> [WHAT YOU SHOULD DO]: Extract every record, exactly as written, and ignore the pictures.

== INFORMATION SHOWN ==

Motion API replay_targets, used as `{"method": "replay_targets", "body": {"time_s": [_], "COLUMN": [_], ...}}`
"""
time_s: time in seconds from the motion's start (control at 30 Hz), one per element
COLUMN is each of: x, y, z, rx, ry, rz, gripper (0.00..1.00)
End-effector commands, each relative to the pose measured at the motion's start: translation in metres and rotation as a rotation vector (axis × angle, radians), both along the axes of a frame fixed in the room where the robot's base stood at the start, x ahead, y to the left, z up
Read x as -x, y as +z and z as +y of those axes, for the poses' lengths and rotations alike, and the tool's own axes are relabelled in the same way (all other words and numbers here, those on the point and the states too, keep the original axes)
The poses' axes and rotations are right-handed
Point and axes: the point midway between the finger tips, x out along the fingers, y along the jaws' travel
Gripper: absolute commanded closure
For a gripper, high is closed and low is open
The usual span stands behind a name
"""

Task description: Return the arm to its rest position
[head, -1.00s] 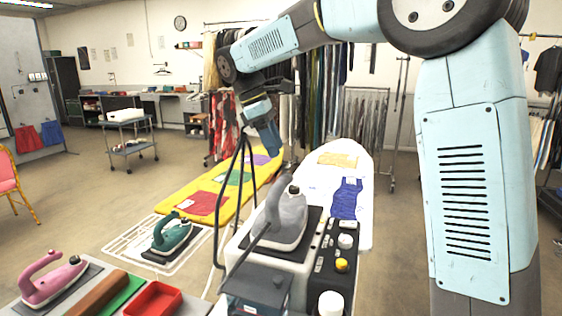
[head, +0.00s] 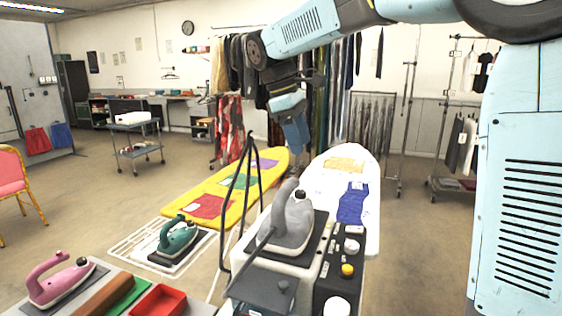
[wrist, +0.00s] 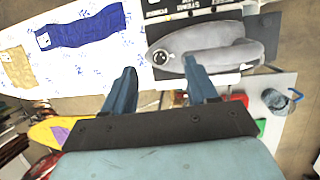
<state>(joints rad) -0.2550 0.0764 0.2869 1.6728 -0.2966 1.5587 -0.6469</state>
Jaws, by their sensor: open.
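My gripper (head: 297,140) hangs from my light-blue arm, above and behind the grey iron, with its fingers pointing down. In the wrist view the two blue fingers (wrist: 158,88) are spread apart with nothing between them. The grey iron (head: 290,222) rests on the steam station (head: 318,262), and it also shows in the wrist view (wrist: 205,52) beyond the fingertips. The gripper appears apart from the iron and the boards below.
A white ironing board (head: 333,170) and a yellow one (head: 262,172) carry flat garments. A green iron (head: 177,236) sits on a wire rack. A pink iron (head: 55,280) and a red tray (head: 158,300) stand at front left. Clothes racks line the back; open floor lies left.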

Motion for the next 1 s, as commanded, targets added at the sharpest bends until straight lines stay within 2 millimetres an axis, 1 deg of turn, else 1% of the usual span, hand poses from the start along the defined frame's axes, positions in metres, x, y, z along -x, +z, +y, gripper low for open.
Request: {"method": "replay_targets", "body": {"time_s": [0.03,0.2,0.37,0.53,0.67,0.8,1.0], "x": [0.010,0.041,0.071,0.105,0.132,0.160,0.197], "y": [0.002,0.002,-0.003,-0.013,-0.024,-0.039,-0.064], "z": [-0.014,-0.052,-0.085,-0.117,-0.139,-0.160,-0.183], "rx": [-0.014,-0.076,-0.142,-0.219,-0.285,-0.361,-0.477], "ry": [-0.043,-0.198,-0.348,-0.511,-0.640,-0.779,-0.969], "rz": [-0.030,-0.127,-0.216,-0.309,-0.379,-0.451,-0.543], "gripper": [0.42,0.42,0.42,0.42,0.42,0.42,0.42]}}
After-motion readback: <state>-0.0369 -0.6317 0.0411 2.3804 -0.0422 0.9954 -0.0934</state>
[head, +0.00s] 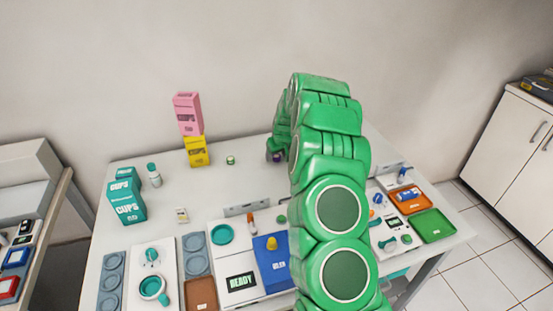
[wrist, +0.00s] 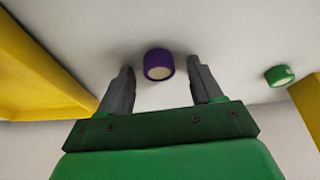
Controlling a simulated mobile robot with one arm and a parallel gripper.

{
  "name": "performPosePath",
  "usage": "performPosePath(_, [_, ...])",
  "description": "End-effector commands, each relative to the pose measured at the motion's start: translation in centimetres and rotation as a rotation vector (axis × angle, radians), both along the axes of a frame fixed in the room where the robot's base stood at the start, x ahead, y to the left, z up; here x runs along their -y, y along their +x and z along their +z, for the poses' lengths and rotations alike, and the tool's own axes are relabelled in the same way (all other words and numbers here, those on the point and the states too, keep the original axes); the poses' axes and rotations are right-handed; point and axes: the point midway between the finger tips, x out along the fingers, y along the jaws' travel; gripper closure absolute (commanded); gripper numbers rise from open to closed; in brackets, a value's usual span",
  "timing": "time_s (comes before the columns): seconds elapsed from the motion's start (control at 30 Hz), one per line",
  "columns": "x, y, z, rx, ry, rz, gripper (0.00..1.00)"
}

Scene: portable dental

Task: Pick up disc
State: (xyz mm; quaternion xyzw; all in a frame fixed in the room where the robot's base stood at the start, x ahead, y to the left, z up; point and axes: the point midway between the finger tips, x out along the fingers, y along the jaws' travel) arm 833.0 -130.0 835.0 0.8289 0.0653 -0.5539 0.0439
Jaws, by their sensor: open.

===

> [CORRECT OUTPUT]:
Motion API replay_targets, used as `{"method": "replay_targets", "body": {"time_s": [_], "COLUMN": [_], ...}}`
"""
time_s: time in seconds from the motion's start (control at 30 Hz), one per element
COLUMN is each of: x, y, z, rx, ry, rz, gripper (0.00..1.00)
End-effector commands, each relative to the pose measured at the motion's start: translation in metres and rotation as a rotation vector (axis × angle, radians), both along the axes of a frame fixed in the room where the robot's base stood at the start, x ahead, y to the left, z up
Read x as -x, y as +z and z as +y of those axes, for the poses' lengths and rotations alike, and the tool's own axes are relabelled in the same way (all other words and numbers here, those on the point and the states too, keep the original axes)
The poses' axes and rotations are right-handed
Point and axes: the point midway between the finger tips, x out along the fingers, y along the jaws' travel
Gripper: absolute commanded closure
For a gripper, high is closed and low is open
The usual span stands behind a name
"""

Task description: Return the arm to its rest position
[head, -1.00s] 
[head, +0.00s] 
[wrist, +0.00s] 
<state>(joints rad) -0.2550 0.0764 0.2869 1.6728 -0.2966 1.5587 -0.6469</state>
Jaws, by their sensor: open.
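My gripper (head: 297,140) hangs from my light-blue arm, above and behind the grey iron, with its fingers pointing down. In the wrist view the two blue fingers (wrist: 158,88) are spread apart with nothing between them. The grey iron (head: 290,222) rests on the steam station (head: 318,262), and it also shows in the wrist view (wrist: 205,52) beyond the fingertips. The gripper appears apart from the iron and the boards below.
A white ironing board (head: 333,170) and a yellow one (head: 262,172) carry flat garments. A green iron (head: 177,236) sits on a wire rack. A pink iron (head: 55,280) and a red tray (head: 158,300) stand at front left. Clothes racks line the back; open floor lies left.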

Motion for the next 1 s, as commanded, targets added at the sharpest bends until straight lines stay within 2 millimetres an axis, 1 deg of turn, else 1% of the usual span, hand poses from the start along the defined frame's axes, positions in metres, x, y, z along -x, +z, +y, gripper low for open.
Request: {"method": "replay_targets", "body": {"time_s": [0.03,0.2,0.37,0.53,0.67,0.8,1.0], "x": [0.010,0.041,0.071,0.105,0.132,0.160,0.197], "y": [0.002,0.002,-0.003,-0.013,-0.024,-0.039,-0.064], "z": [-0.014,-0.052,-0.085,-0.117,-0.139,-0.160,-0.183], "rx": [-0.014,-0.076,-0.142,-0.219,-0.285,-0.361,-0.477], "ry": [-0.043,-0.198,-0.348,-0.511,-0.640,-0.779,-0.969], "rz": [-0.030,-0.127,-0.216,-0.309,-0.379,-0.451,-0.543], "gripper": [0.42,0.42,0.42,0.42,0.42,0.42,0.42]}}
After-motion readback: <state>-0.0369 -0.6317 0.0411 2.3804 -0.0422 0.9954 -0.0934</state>
[head, +0.00s] 
[wrist, +0.00s] 
Controlling a simulated mobile robot with one arm and a parallel gripper.

{
  "name": "performPosePath",
  "usage": "performPosePath(_, [_, ...])",
  "description": "End-effector commands, each relative to the pose measured at the motion's start: translation in centimetres and rotation as a rotation vector (axis × angle, radians), both along the axes of a frame fixed in the room where the robot's base stood at the start, x ahead, y to the left, z up; here x runs along their -y, y along their +x and z along their +z, for the poses' lengths and rotations alike, and the tool's own axes are relabelled in the same way (all other words and numbers here, those on the point and the states too, keep the original axes); the poses' axes and rotations are right-handed; point and axes: the point midway between the finger tips, x out along the fingers, y along the jaws' travel; gripper closure absolute (commanded); gripper numbers rise from open to closed; in brackets, a value's usual span",
  "timing": "time_s (comes before the columns): seconds elapsed from the motion's start (control at 30 Hz), one per line",
  "columns": "x, y, z, rx, ry, rz, gripper (0.00..1.00)"
}

Scene: portable dental

Task: Pick up disc
State: (xyz mm; quaternion xyzw; all in a frame fixed in the room where the robot's base stood at the start, x ahead, y to the left, z up; point and axes: the point midway between the finger tips, x out along the fingers, y along the jaws' travel) arm 833.0 -130.0 835.0 0.8289 0.0653 -0.5539 0.0439
Jaws, by their sensor: open.

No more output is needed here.